▶ _PROBLEM REQUIREMENTS_: Copy exactly, please, the lines of the data from its start through the line containing "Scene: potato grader".

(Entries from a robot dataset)
* Start *

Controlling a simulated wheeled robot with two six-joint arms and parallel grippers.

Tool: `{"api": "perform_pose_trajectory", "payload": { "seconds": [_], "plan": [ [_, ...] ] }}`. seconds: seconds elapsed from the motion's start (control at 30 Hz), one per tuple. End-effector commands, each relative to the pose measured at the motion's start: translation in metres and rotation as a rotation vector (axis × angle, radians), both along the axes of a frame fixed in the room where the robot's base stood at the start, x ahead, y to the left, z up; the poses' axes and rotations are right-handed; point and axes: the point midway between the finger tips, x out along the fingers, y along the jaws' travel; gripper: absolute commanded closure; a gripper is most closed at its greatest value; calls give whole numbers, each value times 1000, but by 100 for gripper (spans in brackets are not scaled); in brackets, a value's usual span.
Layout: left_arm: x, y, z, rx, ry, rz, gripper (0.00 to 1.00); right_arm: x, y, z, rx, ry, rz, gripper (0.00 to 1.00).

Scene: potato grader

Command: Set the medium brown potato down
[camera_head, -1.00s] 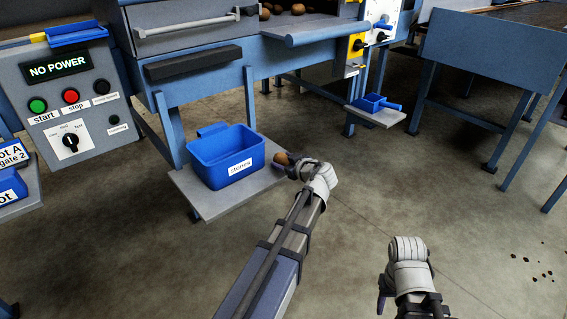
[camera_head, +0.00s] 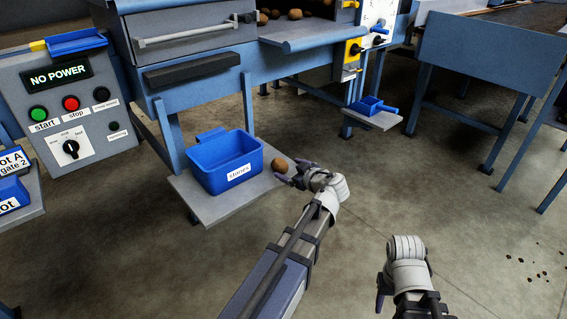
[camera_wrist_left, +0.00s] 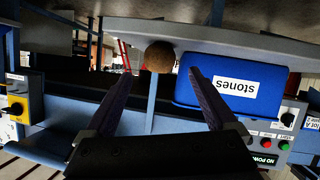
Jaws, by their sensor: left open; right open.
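The medium brown potato (camera_head: 279,165) rests on the grey shelf (camera_head: 205,208), just right of the blue stones bin (camera_head: 226,160). It also shows in the left wrist view (camera_wrist_left: 159,56), where the picture is upside down. My left gripper (camera_head: 287,172) is open and empty, with its fingers pointing at the potato and a gap to it. In the left wrist view the two fingers (camera_wrist_left: 160,80) are spread apart with the potato beyond their tips. My right gripper (camera_head: 380,292) is open at the lower right, away from everything; its fingers are mostly hidden by its wrist.
A control panel (camera_head: 75,115) reading NO POWER stands at the left. The grader (camera_head: 200,90) rises behind the shelf, with several potatoes on top. A small blue scoop (camera_head: 370,105) lies on another shelf at the right.

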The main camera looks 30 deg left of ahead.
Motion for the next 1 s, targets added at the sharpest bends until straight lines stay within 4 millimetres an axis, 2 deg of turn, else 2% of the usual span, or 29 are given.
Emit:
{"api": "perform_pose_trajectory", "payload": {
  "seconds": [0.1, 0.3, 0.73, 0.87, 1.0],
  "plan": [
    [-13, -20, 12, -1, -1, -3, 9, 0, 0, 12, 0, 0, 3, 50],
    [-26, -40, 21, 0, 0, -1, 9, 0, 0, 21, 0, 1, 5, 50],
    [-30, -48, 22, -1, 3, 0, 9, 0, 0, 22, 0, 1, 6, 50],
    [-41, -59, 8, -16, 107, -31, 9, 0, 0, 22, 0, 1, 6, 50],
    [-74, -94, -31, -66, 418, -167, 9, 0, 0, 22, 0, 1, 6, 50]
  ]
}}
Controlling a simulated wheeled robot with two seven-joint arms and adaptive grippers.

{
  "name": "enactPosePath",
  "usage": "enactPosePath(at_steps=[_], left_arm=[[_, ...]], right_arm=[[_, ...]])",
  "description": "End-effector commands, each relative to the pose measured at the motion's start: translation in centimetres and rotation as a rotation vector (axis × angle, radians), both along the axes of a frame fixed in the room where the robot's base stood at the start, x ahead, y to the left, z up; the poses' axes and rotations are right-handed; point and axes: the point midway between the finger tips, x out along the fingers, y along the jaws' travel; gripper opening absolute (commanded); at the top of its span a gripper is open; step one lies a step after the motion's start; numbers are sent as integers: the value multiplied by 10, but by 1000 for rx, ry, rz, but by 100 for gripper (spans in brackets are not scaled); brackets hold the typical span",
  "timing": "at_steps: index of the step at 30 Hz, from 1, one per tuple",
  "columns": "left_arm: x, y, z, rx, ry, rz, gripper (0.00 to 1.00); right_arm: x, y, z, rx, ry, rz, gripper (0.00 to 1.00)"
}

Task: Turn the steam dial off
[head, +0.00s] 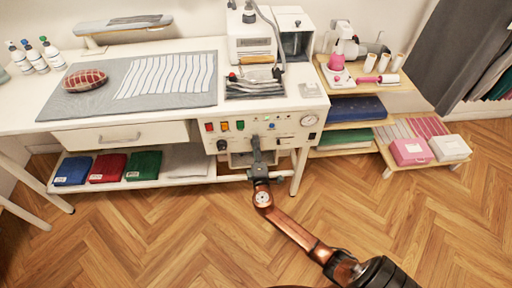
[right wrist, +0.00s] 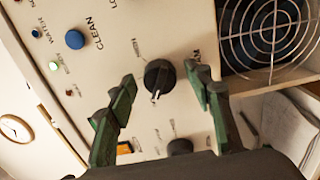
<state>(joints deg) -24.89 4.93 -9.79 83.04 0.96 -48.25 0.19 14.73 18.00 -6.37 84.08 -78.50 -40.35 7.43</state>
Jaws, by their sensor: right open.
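The white control panel (head: 290,128) is on the front of the steam station at the table's right end. In the right wrist view, a black dial (right wrist: 158,78) with a white pointer mark sits on the panel; the lettering around it is only partly legible. My right gripper (head: 256,143) reaches the panel from the front; in the right wrist view, its open green-black fingers (right wrist: 159,74) stand on either side of the dial. I cannot tell whether they touch it. In the head view the gripper hides this dial. My left gripper is out of view.
A second black knob (right wrist: 180,147), an orange switch (right wrist: 124,147) and a blue button (right wrist: 75,39) are near the dial. A fan grille (right wrist: 272,35) adjoins the panel. Folded cloths (head: 108,168) lie on the shelf below. The wooden floor in front is clear.

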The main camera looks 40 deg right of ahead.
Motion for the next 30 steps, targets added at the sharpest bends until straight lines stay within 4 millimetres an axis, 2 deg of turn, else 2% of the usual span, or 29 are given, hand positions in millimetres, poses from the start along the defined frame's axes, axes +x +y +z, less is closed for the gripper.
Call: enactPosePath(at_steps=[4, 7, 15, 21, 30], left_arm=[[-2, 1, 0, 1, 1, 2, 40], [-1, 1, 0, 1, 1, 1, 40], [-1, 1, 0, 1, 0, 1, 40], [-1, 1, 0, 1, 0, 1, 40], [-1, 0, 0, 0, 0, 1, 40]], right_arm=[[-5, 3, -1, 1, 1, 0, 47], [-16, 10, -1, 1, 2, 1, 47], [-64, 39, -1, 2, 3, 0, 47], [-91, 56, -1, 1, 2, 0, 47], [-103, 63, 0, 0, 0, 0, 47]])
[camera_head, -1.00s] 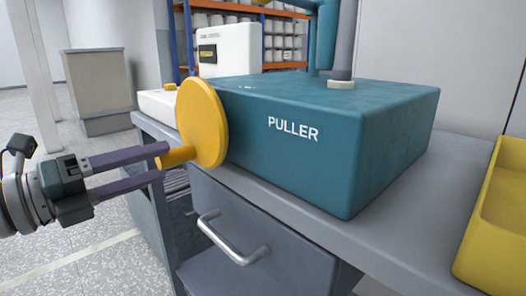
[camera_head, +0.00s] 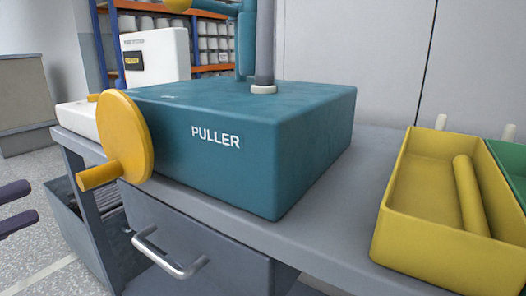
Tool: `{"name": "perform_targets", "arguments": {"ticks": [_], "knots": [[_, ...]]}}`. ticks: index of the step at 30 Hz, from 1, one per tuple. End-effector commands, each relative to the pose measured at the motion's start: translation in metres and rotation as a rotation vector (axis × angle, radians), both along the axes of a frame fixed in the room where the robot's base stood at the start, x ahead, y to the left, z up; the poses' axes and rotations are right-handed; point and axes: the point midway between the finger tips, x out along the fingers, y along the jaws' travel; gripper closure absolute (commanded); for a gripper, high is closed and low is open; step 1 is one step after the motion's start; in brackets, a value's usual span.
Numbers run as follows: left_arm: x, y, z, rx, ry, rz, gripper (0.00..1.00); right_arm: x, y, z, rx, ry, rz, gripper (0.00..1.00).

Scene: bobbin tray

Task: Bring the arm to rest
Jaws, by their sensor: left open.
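My left gripper (camera_head: 17,208) shows only by its two purple-grey fingers at the left edge. They are apart with nothing between them. The rest of that arm is outside the picture. The gripper is left of the yellow handwheel (camera_head: 126,135) and clear of its yellow crank knob (camera_head: 99,176). The handwheel sits on the left side of the teal box marked PULLER (camera_head: 230,160). My right gripper is not in view.
The box stands on a grey bench (camera_head: 330,210) with a drawer and metal handle (camera_head: 170,255) below. A yellow tray (camera_head: 390,225) holding a yellow cylinder (camera_head: 470,196) and a green tray (camera_head: 512,165) are at the right. A white device (camera_head: 155,55) and shelving stand behind. Floor at left is open.

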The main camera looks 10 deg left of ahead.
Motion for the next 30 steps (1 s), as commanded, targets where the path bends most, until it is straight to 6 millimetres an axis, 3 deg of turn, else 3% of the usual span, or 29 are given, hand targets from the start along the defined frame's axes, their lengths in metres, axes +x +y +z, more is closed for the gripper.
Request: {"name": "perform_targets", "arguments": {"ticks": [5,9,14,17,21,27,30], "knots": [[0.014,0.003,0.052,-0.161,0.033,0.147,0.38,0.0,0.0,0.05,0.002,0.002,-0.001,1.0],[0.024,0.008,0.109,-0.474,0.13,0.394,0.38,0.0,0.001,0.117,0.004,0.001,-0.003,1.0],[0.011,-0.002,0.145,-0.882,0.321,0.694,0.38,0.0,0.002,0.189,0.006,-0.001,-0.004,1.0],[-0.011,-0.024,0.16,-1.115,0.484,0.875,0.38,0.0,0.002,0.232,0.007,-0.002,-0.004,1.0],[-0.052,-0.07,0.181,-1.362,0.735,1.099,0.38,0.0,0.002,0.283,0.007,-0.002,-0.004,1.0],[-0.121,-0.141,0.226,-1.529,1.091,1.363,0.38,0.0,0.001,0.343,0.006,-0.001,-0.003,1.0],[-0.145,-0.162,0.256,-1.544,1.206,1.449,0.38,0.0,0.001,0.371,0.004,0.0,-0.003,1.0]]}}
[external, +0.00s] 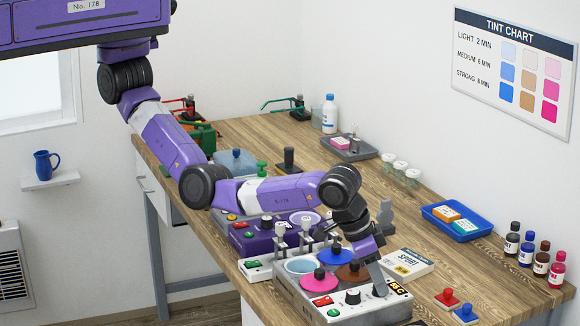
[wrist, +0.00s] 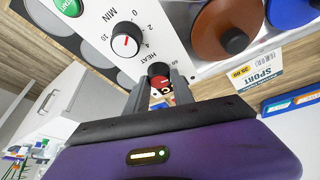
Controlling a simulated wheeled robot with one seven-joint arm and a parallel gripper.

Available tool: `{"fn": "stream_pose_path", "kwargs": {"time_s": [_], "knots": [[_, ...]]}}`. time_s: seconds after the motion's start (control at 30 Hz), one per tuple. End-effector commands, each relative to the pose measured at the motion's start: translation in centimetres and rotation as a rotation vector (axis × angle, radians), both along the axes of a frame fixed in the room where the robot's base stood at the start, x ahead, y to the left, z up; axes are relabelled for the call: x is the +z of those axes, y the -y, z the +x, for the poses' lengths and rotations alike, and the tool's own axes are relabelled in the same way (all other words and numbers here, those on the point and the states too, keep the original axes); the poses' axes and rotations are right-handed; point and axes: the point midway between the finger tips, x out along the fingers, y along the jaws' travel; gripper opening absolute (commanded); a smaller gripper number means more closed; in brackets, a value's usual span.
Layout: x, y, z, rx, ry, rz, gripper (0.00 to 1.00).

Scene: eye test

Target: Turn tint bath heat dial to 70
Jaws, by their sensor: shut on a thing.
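The tint bath (external: 285,290) is a grey unit at the front of the bench. It has an open pale-blue well and pink, blue and brown lids. Its white panel (wrist: 88,38) carries a minute dial (wrist: 125,40) with a red pointer, and a HEAT label. The black heat dial (wrist: 158,69) sits between my fingers, which partly hide it and its scale. My gripper (external: 380,287) points down at the panel and is shut on the heat dial. A small orange-lit display (external: 399,287) beside it seems to read in the fifties; the digits are unclear.
Right of the bath lies a SPORT packet (external: 408,263). Red (external: 447,298) and blue (external: 466,313) knobbed pieces stand near the bench's front. A purple unit (external: 265,236) stands behind the bath, under my arm. Small bottles (external: 527,248) and a blue tray (external: 455,222) are at the right.

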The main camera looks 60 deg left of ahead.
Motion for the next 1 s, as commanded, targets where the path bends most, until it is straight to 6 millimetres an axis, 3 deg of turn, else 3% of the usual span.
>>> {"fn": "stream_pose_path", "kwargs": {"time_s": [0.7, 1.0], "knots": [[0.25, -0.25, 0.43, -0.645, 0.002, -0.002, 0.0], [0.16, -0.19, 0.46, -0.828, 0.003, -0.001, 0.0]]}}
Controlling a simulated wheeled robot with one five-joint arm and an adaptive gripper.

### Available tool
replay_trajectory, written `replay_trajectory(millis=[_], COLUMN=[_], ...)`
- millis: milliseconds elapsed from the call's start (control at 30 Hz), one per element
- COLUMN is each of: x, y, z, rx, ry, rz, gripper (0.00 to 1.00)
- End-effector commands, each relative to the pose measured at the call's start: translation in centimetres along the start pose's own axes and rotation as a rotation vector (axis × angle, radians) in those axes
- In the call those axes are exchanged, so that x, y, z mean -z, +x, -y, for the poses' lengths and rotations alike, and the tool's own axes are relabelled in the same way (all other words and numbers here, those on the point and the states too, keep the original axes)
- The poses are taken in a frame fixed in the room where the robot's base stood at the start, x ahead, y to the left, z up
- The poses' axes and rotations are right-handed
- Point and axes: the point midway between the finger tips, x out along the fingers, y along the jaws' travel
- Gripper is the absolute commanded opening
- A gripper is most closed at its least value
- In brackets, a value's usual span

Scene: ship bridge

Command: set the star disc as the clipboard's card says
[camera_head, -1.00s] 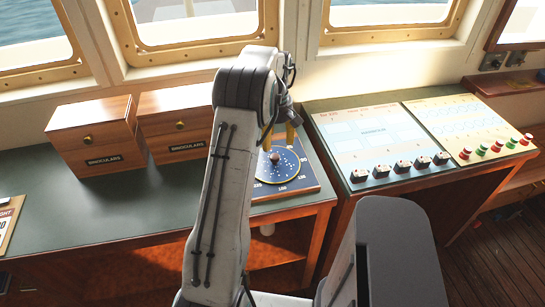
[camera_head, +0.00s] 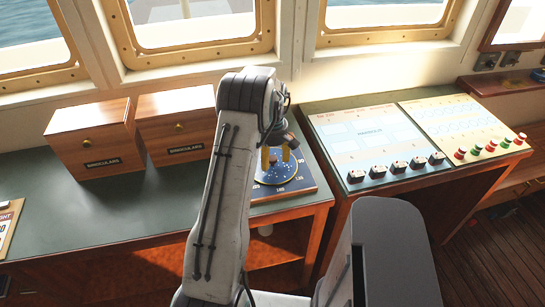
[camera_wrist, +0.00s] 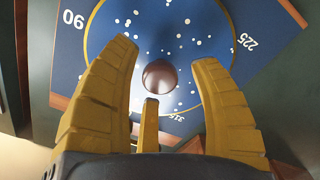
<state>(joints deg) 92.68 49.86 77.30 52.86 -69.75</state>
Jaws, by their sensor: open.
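The star disc (camera_head: 284,177) is a round dark blue plate with white dots and a yellow rim. It lies on a square blue board with degree numbers on the counter. In the wrist view the disc (camera_wrist: 205,35) has a round brown knob (camera_wrist: 159,76) at its middle. My gripper (camera_head: 276,157) is over the disc. Its yellow fingers are open, spread on both sides of the knob, with a gap to each. The numbers 90, 225 and part of 315 show around the disc. The clipboard (camera_head: 7,232) is cut off at the left edge; its card is unreadable.
Two wooden binoculars boxes (camera_head: 97,140) (camera_head: 180,137) stand left of my arm on the green counter. A sloped console (camera_head: 375,140) with black switches and red and green buttons is to the right. Windows rise behind. The counter's left front is clear.

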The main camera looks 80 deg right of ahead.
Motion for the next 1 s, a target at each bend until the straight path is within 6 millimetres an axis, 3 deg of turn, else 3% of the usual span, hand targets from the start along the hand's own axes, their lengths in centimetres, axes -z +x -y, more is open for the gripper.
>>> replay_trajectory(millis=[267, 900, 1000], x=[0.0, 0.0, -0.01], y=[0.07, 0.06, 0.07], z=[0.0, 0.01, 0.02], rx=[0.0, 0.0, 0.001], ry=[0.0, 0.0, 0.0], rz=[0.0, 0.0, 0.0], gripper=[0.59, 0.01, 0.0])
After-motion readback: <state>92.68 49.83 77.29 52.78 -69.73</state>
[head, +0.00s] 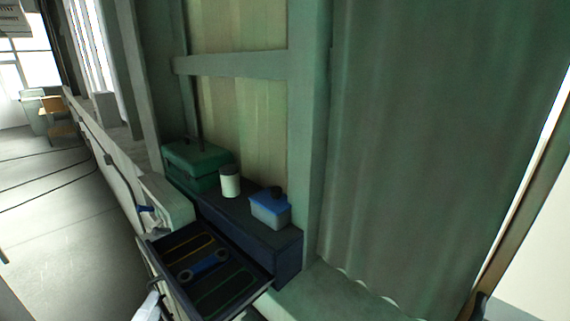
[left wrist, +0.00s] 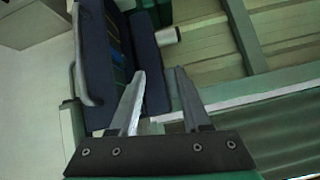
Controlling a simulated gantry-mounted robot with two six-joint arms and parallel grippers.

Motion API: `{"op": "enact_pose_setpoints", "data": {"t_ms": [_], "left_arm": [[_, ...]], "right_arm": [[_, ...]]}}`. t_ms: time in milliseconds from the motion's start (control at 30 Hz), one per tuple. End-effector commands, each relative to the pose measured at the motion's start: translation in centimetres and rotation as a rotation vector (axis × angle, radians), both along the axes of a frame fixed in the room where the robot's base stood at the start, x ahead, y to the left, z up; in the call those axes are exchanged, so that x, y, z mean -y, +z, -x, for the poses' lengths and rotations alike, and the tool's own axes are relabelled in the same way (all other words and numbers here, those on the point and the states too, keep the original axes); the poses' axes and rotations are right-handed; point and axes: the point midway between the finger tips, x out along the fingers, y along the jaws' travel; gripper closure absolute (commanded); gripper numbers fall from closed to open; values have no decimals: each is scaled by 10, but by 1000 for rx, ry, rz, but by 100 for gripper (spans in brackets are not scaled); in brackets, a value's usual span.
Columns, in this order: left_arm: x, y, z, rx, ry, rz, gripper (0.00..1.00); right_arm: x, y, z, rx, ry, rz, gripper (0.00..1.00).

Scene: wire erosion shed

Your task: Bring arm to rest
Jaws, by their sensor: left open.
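My left gripper (head: 150,306) shows only in part at the bottom left of the head view, beside the front of an open drawer. In the left wrist view, its two grey fingers (left wrist: 160,73) stand apart with nothing between them. The open drawer (head: 262,284) has a dark inside with yellow and green lines and a blue tool with ringed ends (head: 205,264) lying in it. The drawer (left wrist: 91,45) also shows in the left wrist view, past the fingertips. I cannot make out my right gripper in either view.
A dark cabinet top (head: 238,210) bears a green toolbox (head: 193,168), a white cylinder (head: 230,182) and a blue-lidded container (head: 270,210). Green framing and a corrugated green sheet (head: 420,150) rise behind and to the right. Open floor (head: 70,240) lies left, with cables.

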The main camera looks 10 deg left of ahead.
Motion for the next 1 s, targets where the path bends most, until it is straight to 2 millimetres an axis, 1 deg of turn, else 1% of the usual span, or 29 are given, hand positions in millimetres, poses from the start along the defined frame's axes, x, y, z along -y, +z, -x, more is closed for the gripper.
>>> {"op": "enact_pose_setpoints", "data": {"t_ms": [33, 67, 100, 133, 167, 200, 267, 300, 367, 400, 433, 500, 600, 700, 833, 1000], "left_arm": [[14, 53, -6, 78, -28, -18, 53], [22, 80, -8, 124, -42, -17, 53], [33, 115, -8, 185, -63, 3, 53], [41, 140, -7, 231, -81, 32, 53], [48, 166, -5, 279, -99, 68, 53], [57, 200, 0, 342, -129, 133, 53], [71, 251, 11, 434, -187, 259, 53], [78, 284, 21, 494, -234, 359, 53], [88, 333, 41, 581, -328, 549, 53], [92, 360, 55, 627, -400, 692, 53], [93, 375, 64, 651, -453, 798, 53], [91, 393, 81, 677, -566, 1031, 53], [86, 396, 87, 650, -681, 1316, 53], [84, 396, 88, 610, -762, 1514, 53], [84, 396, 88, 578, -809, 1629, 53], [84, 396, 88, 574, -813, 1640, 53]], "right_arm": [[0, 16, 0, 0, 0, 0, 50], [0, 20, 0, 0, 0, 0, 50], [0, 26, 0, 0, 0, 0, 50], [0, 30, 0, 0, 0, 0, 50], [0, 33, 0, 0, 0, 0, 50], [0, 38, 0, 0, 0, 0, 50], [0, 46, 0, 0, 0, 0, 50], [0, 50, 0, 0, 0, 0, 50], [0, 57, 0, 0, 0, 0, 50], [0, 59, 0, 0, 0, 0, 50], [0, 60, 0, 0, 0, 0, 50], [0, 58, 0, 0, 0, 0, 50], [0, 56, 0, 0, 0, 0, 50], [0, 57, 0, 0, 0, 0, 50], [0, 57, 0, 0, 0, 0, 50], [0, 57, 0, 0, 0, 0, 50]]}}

* End *

▶ _FINAL RESULT_:
Controlling a simulated wheeled robot with two six-joint arms and parallel grippers.

Tool: `{"api": "perform_pose_trajectory", "payload": { "seconds": [_], "plan": [ [_, ...] ] }}`. seconds: seconds elapsed from the motion's start (control at 30 Hz), one per tuple. End-effector commands, each relative to the pose measured at the motion's start: translation in metres and rotation as a rotation vector (axis × angle, radians), both along the axes of a frame fixed in the room where the robot's base stood at the start, x ahead, y to the left, z up; the poses' axes and rotations are right-handed; point and axes: the point midway between the finger tips, x out along the fingers, y along the jaws' travel; gripper: absolute commanded closure; a gripper is most closed at its greatest value; calls give whole numbers, each value times 1000, but by 100 for gripper (spans in brackets are not scaled); in brackets, a value's usual span.
Layout: left_arm: x, y, z, rx, ry, rz, gripper (0.00 to 1.00); right_arm: x, y, z, rx, ry, rz, gripper (0.00 to 1.00).

Scene: potato grader

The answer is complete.